All fintech innovation points to one inevitable fact: we’re going cashless – soon.

Governments around the world are picking up the quest to abandon paper in favour of entirely digitized economies:

  • Mobile payments in China have gained traction with breathtaking speed. Alipay and Tencent now handle more payments in one month than Paypal handles in one year. In China, it’s not unheard of for millennials to blank out when they think about the last time they made an ATM cash withdrawal, or for homeless people to use QR codes. The rest of the world has a lot to learn from this society that has truly embraced going cashless.
  • In 2017, South Korea launched its first pilot project for a cashless society. (Consider that in 2016 alone, the country spent 47 million USD on producing coins.)
  • Turkey has set clear goals to go cashless by 2023.
  • In March 2019, the Japanese government announced a plan to set aside ¥2 trillion of the fiscal 2019 budget for measures towards a cashless market, including rebates for consumers who make payments by card.
  • In India, companies like PayTM and Google Pay have ushered in a revolutionary era of e-commerce. Not only can hundreds of millions of people now pay for items with the ease of a QR scan, but fintech companies – specifically PayTM – have achieved the near-impossible by servicing remote, offline vendors. Of PayTM’s 7 million merchants, 850,000 of them operate offline.

The implications of digitalization and increased access are not to be underestimated, but recent reports highlight lingering issues.

Unfair fees

In March 2019, US supermarket chain Kroger Co said its Smith's Food and Drug Stores division will stop accepting Visa Inc's credit cards, starting April 3, because of “excessive transaction fees.”

Mastercard and Visa have another round of fee hikes set to initiate in April. Although these will be levied on merchant banks and not on merchants directly, consumers can expect fee hikes down the line if banks want to avoid absorbing this cost themselves.

What this highlights is that digitization alone is not sufficient for solving many of the frictions that still characterize our global financial system.

Isn’t it odd that in 2019, a person sending money from one country to another can still pay upwards of 50 USD for processing fees? In real terms, the only “transfer” that’s happening is the change of digits on a few computer screens around the world, yet traditional financial institutions continue to operate on these costly systems.

While governments focus on the first hurdle of going cashless, technologists, economists and everyday consumers are looking at the underlying design of money and the infrastructure that supports it (for crypto fanatics, read “this is our time to shine!”)

A digital solution

Digital currencies present the technological answer to problems with money. A lot of maturing needs to occur, but the key aspect in this market is that choice determines adoption.

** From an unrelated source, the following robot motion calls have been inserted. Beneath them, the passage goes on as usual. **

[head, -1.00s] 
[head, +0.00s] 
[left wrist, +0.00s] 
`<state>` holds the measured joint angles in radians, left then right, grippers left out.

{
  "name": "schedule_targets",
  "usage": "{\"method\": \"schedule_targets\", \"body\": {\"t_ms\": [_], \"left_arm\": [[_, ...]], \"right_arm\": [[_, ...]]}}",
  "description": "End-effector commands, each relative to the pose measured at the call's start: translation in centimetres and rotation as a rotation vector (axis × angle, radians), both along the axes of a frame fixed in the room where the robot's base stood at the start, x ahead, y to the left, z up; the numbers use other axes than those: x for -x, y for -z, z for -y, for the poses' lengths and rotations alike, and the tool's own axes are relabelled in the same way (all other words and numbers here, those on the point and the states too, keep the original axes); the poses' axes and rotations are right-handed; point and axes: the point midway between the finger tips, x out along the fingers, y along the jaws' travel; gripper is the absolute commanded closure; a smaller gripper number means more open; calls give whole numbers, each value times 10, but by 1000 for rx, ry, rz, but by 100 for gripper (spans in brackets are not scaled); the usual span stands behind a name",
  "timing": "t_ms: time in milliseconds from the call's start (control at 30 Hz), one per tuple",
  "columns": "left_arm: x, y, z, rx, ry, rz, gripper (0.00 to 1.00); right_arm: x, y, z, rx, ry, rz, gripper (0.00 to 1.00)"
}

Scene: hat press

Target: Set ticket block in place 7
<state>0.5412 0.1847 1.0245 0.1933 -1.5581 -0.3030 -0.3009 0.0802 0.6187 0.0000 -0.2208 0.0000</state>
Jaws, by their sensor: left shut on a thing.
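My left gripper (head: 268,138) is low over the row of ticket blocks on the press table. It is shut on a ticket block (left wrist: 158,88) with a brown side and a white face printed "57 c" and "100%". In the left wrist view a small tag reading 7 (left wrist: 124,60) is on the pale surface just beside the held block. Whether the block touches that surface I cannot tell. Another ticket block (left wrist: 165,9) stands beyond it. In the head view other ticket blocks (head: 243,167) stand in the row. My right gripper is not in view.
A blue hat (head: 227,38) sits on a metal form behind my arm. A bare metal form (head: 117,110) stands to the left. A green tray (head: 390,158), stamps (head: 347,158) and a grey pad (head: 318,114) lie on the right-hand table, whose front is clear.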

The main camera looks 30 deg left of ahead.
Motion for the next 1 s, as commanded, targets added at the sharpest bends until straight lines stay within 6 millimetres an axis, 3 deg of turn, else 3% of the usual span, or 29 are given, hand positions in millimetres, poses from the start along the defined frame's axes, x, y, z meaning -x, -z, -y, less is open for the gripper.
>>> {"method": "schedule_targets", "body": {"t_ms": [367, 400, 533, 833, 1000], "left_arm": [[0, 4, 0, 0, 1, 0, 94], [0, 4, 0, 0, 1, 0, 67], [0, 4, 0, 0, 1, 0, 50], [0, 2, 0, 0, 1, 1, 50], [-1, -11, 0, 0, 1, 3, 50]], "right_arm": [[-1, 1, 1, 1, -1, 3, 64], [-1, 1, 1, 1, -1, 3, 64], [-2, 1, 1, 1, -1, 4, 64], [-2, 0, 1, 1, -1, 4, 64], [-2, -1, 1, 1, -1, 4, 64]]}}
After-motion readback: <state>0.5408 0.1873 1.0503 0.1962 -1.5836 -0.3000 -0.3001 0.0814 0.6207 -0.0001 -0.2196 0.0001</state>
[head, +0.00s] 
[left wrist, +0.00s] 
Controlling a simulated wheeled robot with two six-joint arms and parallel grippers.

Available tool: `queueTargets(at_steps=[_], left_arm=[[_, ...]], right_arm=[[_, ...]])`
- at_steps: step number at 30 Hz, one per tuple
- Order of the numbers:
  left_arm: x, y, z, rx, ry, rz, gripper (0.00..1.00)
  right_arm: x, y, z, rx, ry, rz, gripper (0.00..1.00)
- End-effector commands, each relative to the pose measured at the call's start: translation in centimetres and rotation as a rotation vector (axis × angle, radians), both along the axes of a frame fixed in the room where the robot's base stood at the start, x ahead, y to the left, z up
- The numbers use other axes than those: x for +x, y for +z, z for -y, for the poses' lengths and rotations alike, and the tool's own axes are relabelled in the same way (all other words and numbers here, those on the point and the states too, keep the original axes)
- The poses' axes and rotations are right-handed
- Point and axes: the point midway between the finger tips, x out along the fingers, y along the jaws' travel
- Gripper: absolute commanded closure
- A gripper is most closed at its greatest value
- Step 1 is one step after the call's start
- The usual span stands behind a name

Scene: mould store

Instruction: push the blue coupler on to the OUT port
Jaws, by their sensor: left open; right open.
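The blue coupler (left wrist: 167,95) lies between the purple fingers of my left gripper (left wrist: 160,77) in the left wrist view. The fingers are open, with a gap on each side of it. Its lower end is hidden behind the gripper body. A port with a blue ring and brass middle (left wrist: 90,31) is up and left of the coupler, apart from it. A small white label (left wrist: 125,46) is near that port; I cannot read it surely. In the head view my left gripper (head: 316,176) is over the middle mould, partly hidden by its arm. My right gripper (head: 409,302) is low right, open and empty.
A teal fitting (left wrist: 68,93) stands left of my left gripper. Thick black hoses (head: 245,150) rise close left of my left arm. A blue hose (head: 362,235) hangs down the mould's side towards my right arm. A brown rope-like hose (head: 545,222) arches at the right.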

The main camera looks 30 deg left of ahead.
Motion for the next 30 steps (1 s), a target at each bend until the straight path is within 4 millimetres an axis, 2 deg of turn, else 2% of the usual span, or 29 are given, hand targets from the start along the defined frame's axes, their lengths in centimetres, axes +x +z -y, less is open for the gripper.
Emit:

When Bitcoin hit its peak of 20,000 USD in 2017, the average transaction cost was over 40 USD. Would you have paid in Bitcoin for a 4 USD cup of coffee at the time? The market response to high transaction fees of cryptocurrencies has been simple: more innovation.

Today we have the Lightning Network as a second layer payment protocol on top of the Bitcoin blockchain, and transaction fees and speeds are now a fraction of what they used to be.

Unfortunately, going to your nearest bank branch and demanding that they process the international transaction you made three days ago, let alone do it for free, is wishful thinking.

Twenty years ago, going cashless would have seemed crazy. Yet in a matter of a few years, we could see the first cashless societies emerge.

In the same way, the logical step after digitization, the mass adoption of alternative, user-centric digital currencies, may seem in early stages now – but the groundwork has already been laid and the wheels are set in motion.

A wave is coming, and we’re ready for the flood.